— Start —
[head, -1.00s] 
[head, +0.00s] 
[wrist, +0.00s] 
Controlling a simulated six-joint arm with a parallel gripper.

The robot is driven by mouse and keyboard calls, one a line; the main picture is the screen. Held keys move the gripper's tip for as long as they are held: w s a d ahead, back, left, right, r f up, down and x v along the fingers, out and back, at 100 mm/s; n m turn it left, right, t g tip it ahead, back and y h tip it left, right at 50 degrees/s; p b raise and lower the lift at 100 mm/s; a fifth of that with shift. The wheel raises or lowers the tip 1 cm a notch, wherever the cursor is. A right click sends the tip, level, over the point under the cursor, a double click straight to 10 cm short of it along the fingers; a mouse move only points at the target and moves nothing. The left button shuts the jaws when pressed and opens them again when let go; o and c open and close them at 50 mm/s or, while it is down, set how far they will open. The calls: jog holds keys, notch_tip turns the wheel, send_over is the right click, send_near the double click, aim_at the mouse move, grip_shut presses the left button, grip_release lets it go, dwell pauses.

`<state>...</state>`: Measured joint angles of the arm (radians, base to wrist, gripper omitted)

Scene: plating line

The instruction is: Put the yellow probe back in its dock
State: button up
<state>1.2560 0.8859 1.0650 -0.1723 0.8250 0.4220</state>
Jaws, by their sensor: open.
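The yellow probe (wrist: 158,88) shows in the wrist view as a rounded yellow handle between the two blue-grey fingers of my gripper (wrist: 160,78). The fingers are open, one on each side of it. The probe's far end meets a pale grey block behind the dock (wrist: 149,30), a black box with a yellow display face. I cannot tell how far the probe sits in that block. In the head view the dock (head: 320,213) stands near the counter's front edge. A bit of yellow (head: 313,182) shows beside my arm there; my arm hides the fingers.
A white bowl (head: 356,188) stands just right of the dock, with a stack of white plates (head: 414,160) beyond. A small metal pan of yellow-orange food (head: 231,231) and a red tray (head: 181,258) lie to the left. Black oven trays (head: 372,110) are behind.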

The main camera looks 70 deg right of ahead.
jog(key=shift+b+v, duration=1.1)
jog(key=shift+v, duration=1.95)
— End —
EXERCISE OBJECTIVE: Return only the stretch of the material above from the line holding "Scene: plating line" through the line holding "<state>1.2560 0.8859 1.0650", copied exactly.

SOLUTION TO THIS TASK:
Scene: plating line

The instruction is: Put the yellow probe back in its dock
State: button up
<state>1.2560 0.8859 1.0650 -0.1723 0.8250 0.4220</state>

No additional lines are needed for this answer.